Praktisch gesehen, ja. Offiziell sieht es aber ein wenig anders aus. Serbien hat ein Rückübernahmeabkommen mit der EU aus dem Jahr 2007 und Artikel 3 dieses Abkommens besagt, dass Serbien Drittstaatsangehörige aus dem Gebiet benachbarter Mitgliedstaaten aufnehmen kann, wenn die Person in den letzten Jahren direkt aus dem Gebiet Serbiens dort eingereist ist. Obwohl Flüchtlinge und Asylbewerber auf dem Papier davon nicht betroffen sein sollten, fallen auch sie dieser Praxis zum Opfer. Dies wird von den benachbarten Mitgliedstaaten recht häufig genutzt.
Wir haben Beweise und Zeugenaussagen von Menschen gesammelt, die aus Rumänien, Kroatien oder auch Ungarn zurückgeschickt wurden. In der Praxis reicht es aus, wenn eine Person sagt, dass sie aus Serbien in einen Mitgliedstaat eingereist ist. Und in Serbien haben sie dann keinen Zugang mehr zum Asylrecht.
Dies ist auch eines der wichtigsten Themen bei den Verhandlungen über den EU-Beitritt Serbiens. Die EU möchte, dass Serbien mehr Menschen zurücknimmt. Wir sehen, dass dies in der Praxis auch geschieht. Für die Menschen ist das dann eine Sackgasse: Auf der einen Seite werden sie nach Serbien zurückgeschickt, aber auf der anderen Seite dürfen sie auch dort kein Asyl beantragen, bekommen keine Unterstützung und keinen Schutz – und werden deshalb versuchen, erneut in die Europäische Union zu gelangen.

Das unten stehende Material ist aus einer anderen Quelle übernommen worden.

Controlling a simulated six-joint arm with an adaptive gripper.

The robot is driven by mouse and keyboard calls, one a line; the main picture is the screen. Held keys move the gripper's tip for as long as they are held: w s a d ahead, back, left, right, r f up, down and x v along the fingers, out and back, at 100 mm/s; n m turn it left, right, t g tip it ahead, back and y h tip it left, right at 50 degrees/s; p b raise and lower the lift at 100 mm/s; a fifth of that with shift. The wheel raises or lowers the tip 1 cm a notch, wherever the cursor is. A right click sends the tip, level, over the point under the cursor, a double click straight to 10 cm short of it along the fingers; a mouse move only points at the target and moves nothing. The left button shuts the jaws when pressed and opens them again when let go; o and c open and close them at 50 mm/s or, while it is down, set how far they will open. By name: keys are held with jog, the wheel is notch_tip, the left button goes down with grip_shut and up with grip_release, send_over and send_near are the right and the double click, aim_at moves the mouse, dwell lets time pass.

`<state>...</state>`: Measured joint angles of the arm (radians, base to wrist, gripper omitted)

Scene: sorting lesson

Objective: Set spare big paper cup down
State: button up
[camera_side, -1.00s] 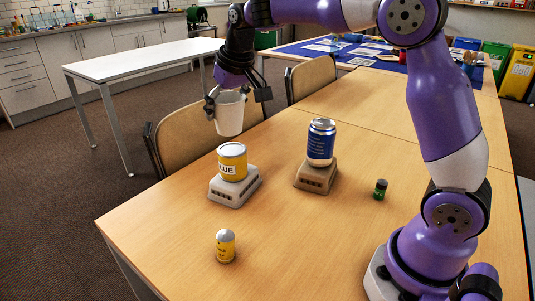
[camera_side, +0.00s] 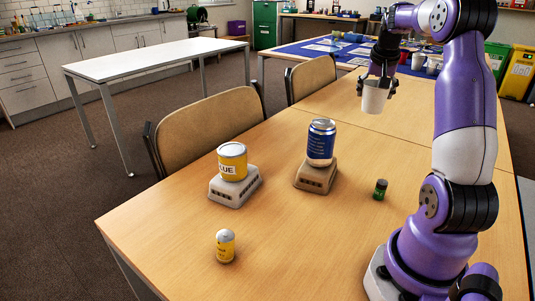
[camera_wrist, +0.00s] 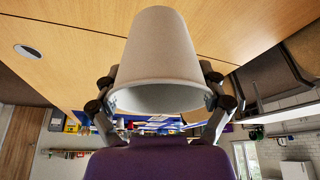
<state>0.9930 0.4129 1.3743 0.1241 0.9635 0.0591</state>
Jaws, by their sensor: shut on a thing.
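A white paper cup (camera_side: 374,98) is held in my gripper (camera_side: 377,86) above the far part of the wooden table (camera_side: 290,235). My gripper is shut on the cup, with its fingers on opposite sides near the rim. In the wrist view the cup (camera_wrist: 160,50) fills the middle, its open end toward the camera, between the fingers of my gripper (camera_wrist: 160,98). The side view shows the cup upright and apart from the tabletop.
A yellow glue tin (camera_side: 232,161) and a blue can (camera_side: 321,142) each stand on a grey or brown stand. A small yellow container (camera_side: 225,245) and a small dark green jar (camera_side: 380,189) stand on the table. Chairs (camera_side: 205,128) line the left edge.

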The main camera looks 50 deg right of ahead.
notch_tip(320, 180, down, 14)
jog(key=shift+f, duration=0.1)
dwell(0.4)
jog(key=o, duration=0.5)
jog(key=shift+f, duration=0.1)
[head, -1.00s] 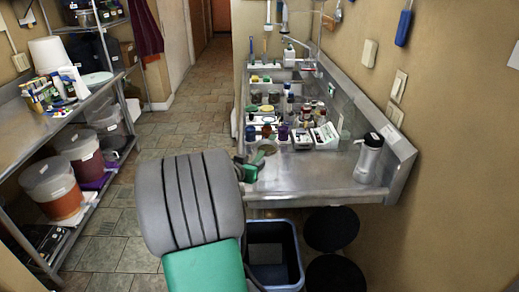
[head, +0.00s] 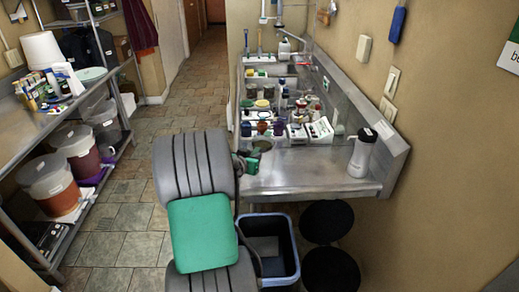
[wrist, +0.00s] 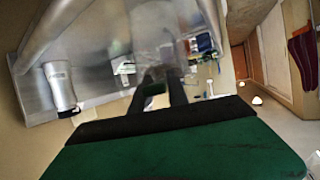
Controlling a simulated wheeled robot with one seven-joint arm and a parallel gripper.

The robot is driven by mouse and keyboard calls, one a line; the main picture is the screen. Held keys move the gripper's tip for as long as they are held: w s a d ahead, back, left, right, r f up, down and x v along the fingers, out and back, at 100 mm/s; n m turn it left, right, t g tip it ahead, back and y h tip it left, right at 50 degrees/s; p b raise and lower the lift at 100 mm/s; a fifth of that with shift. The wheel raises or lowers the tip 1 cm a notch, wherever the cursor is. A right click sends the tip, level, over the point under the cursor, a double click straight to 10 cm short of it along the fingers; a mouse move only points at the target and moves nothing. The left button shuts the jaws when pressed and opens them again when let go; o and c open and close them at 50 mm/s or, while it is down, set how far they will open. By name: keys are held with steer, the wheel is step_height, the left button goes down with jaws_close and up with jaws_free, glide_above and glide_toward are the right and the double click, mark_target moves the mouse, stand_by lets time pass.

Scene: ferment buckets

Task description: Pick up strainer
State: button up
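A small round grey-brown thing that looks like the strainer (head: 262,145) is at the counter's near left part, just beyond my gripper. It is small and partly hidden, so I cannot tell whether it lies on the counter or is held. My gripper (head: 249,162) is at the counter's left edge in the head view, mostly hidden behind my grey and green arm. In the wrist view the two dark fingers of my gripper (wrist: 165,80) point toward the steel counter with a narrow gap between them. I cannot make out clearly what is between their tips.
The steel counter (head: 300,178) holds several jars and bottles at its back and a grey-white bottle (head: 362,152) at right. A dark bin (head: 270,245) and two black stools (head: 326,222) stand below. A shelf with buckets (head: 47,182) is at left; the tiled floor between is open.

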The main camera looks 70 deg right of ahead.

In der serbischen Gesellschaft gibt es viele Menschen, die eine eigene Flüchtlingsgeschichte haben. Wie ist ihre Meinung zu Flüchtlingen und ihrer Situation in Serbien? Gibt es eine aktive Zivilgesellschaft, die Geflüchtete unterstützt?
Die Menschen ohne eigene Flüchtlingsgeschichte haben gegenüber den Flüchtlingen heute das gleiche Narrativ wie in den 1990er Jahren gegenüber den Flüchtlingen aus Bosnien und Kroatien: »Die Flüchtlinge kommen, um uns unser Land, unsere Häuser und unsere Arbeitsplätze wegzunehmen«. Selbst damals gab es diese negative Einstellung – und da ging es um Menschen, die dieselbe Sprache sprachen, die gleiche Religion hatten, im gleichen Bildungssystem aufgewachsen sind.

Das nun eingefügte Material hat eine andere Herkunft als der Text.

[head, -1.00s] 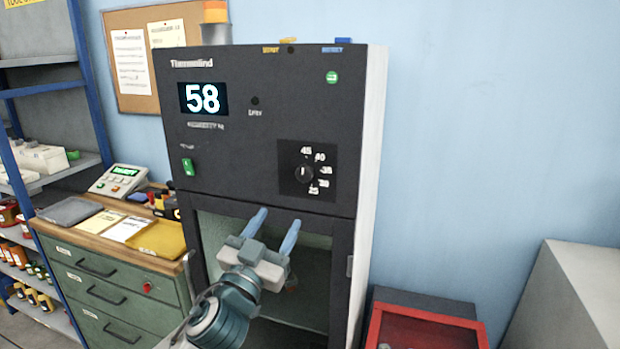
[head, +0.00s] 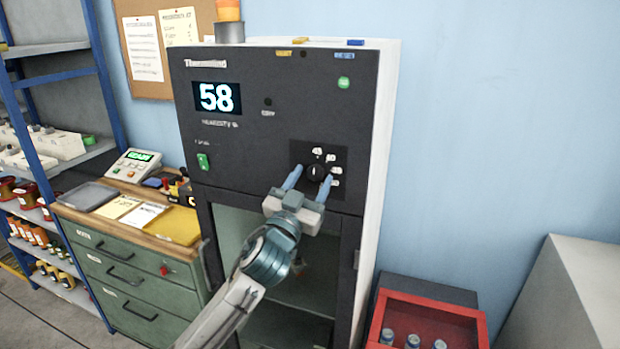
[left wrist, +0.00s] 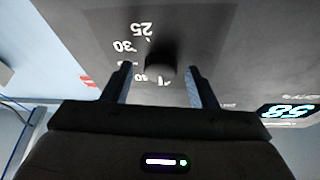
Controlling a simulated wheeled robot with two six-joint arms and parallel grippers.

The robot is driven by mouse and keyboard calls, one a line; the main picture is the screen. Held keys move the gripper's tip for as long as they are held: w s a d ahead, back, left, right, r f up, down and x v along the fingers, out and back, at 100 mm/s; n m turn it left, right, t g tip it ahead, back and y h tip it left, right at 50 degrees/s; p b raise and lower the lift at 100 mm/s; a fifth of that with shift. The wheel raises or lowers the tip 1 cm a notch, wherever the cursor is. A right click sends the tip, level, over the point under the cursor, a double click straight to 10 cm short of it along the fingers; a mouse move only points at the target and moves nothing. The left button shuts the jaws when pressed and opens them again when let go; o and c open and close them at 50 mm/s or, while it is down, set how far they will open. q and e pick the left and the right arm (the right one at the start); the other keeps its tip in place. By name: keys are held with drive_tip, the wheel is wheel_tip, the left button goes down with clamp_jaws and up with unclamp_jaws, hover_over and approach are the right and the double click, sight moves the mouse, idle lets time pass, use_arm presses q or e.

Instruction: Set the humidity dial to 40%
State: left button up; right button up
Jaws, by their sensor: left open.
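The humidity dial (head: 317,172) is a round black knob on the lower right of the dark cabinet's front panel (head: 240,150), with white numbers around it. Its pointer setting is too small to read surely. The display (head: 217,97) reads 58. My left gripper (head: 308,178) is open, its two blue fingers pointing up at the panel on either side of the dial's lower part. In the left wrist view the knob (left wrist: 160,66) lies between and just beyond the open fingertips (left wrist: 158,72); contact cannot be told. My right gripper is not in view.
The cabinet's lower chamber (head: 290,285) is below my left arm. A red crate (head: 432,320) with several cans stands at lower right. A grey box (head: 570,300) is at far right.

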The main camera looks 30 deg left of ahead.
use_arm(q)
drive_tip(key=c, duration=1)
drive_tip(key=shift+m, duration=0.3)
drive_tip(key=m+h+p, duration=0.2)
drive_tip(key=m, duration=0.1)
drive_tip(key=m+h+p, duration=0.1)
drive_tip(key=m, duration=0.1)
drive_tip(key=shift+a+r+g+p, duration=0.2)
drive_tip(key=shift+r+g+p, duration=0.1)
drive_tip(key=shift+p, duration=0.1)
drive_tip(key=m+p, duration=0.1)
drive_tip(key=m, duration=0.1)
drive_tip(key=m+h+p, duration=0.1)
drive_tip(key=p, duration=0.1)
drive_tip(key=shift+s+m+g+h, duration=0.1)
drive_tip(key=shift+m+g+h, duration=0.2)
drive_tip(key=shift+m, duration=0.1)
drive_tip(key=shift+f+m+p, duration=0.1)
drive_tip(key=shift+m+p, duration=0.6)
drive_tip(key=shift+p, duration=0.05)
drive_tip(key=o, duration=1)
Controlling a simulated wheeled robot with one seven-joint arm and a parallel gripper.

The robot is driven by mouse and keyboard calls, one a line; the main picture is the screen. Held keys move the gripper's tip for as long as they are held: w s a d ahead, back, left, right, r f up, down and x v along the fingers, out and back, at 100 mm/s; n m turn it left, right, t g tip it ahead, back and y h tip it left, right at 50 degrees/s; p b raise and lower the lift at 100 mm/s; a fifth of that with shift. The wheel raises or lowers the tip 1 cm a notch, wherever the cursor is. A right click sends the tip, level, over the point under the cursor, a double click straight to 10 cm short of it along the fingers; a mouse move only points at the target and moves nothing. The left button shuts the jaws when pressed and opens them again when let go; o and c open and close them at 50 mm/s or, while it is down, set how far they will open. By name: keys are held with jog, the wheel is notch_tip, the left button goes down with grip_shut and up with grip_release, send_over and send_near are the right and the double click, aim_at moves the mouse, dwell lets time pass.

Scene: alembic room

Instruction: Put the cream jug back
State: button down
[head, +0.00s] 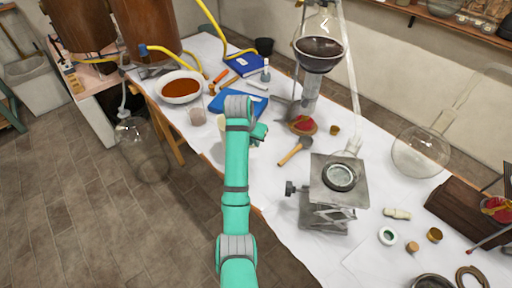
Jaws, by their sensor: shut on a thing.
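A cream-coloured vessel, which looks like the cream jug (222,123), shows in part at the left of my wrist, over the white-covered table. My arm hides most of it, including any handle or spout. My gripper (257,134) is at the end of the teal arm, beside the jug and largely covered by my own wrist. It is shut on the jug; the fingertips are hidden. I cannot tell whether the jug's base touches the table.
A clear glass (197,116) and a white bowl of red-brown liquid (181,88) stand to the left. A blue book (238,102) lies just behind my wrist. Bare cloth lies between.

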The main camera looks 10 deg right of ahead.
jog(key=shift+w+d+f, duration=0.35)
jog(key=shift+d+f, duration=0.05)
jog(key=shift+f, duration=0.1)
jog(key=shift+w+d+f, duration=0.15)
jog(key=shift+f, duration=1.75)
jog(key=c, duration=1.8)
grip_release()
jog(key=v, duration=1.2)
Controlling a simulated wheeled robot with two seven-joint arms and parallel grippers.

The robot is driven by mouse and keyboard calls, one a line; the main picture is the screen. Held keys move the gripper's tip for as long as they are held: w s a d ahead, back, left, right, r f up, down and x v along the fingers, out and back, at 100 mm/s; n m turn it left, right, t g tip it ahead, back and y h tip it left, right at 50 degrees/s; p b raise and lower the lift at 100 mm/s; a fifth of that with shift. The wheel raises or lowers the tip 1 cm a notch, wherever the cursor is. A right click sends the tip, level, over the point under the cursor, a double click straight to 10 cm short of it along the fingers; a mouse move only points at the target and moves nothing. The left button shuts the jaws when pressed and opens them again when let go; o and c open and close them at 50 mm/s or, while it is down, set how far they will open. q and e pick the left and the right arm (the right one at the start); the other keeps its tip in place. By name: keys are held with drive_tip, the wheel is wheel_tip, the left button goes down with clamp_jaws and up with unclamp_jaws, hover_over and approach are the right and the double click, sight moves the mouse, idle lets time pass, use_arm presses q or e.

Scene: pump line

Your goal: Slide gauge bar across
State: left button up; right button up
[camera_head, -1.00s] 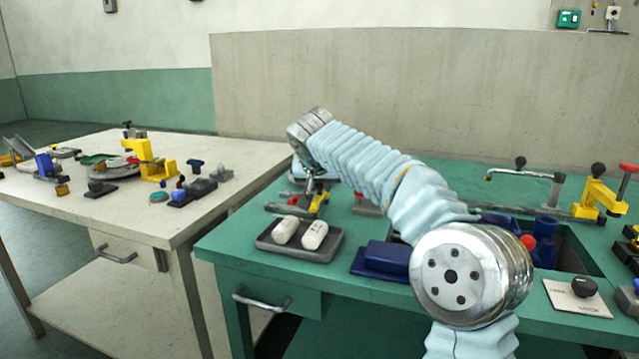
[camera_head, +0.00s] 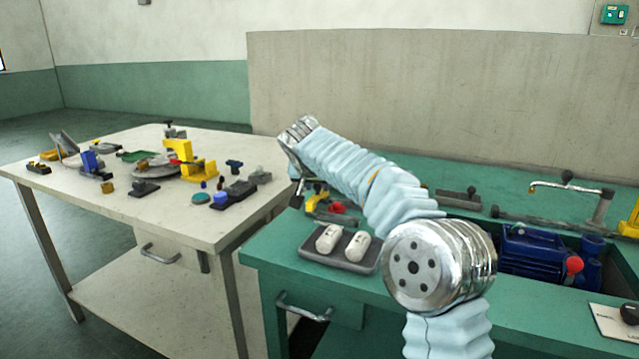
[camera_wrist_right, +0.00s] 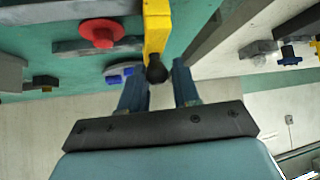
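My right gripper (camera_wrist_right: 160,80) is open in the right wrist view, its two blue fingers apart. A yellow lever (camera_wrist_right: 157,28) with a black knob (camera_wrist_right: 156,70) reaches down to the gap between the fingertips; I cannot tell whether they touch it. Beside it, a grey bar (camera_wrist_right: 70,50) carries a red knob (camera_wrist_right: 101,33). In the head view, the gripper (camera_head: 297,192) is mostly hidden at the left end of the green bench (camera_head: 280,240), by a yellow part (camera_head: 315,199) and a red knob (camera_head: 337,208). I cannot tell which bar is the gauge bar. My left gripper is out of view.
A grey tray (camera_head: 310,253) with two white pieces lies in front of the gripper. A blue pump (camera_head: 535,250) sits in the bench recess at right.

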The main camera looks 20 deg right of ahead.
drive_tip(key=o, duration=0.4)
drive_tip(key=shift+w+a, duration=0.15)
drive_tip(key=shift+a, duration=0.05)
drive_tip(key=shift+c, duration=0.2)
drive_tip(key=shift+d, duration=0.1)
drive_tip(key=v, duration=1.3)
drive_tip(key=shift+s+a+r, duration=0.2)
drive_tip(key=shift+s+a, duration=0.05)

Auch in Gesprächen mit Menschen, die damals selbst fliehen mussten und jetzt in Serbien leben, wird deutlich, dass viele heute leider ihrerseits dieses negative Bild auf Flüchtlinge aus Syrien, Afghanistan und anderen Ländern reproduzieren.

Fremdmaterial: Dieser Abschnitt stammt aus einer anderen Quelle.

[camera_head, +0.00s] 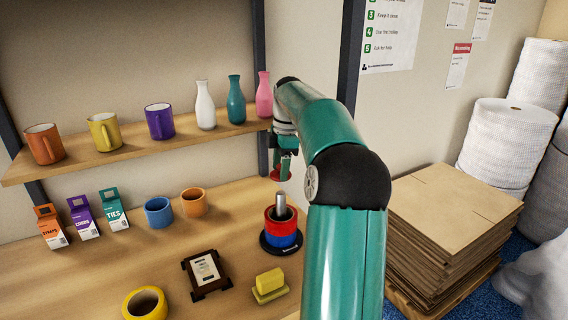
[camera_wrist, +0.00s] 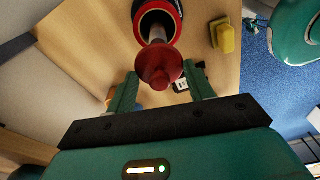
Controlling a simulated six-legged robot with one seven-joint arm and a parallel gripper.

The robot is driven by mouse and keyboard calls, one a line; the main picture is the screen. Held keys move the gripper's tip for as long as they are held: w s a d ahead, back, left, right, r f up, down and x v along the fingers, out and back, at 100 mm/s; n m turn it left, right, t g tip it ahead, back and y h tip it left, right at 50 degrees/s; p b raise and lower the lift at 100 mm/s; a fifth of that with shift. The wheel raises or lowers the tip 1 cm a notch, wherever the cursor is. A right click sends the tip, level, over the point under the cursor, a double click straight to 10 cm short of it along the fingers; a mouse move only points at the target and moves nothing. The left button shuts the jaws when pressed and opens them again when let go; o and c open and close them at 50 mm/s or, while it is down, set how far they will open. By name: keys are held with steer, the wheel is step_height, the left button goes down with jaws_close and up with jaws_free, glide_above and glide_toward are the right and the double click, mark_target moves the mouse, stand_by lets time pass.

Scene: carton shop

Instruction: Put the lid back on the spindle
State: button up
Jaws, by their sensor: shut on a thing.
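The spindle (camera_head: 281,203) is a grey metal post on a round black base, with a red roll above a blue roll around it. It also shows in the wrist view (camera_wrist: 157,34), its post rising from the red roll. My gripper (camera_wrist: 160,82) is shut on the lid (camera_wrist: 160,66), a red round piece with a stepped knob. In the head view the red lid (camera_head: 280,175) hangs from my gripper (camera_head: 283,165), above the spindle and apart from it as far as I can tell. My arm hides part of the gripper there.
A yellow roll (camera_head: 133,306), a dark-framed card (camera_head: 206,270) and a yellow block (camera_head: 269,281) lie on the table near the spindle. Small boxes (camera_head: 83,217) and two cups (camera_head: 158,212) stand behind. A shelf (camera_head: 75,165) with mugs and vases runs above the table.

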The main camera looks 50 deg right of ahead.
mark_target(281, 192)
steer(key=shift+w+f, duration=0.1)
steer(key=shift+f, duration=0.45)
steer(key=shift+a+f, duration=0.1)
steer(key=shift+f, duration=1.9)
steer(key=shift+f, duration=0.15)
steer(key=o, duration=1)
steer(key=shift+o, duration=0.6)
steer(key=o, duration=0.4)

Es gibt aber auch ein Netz von zivilgesellschaftlichen Organisationen, die Menschen auf der Flucht und Asylbewerber*innen unterstützen. Leider haben die meisten dieser Organisationen nur einen größeren Geldgeber, in der Regel das UNHCR oder die IOM, was bedeutet, dass sie der Politik dieser großen internationalen Geldgeber folgen müssen. Deshalb sind wir sehr froh, dass wir unabhängig sind.
Herzlichen Dank, Milica!
klikAktiv ist eine serbische NGO mit Sitz in Belgrad. Das Team bietet kostenlose und unabhängige Rechtsberatung und psychosoziale Unterstützung für Schutzsuchende in Serbien an. Das Team fährt regelmäßig an die serbischen EU-Grenzen und dokumentiert dort die menschenrechtliche Situation von Schutzsuchenden. Seit 2021 wird die Organisation durch die Stiftung PRO ASYL unterstützt.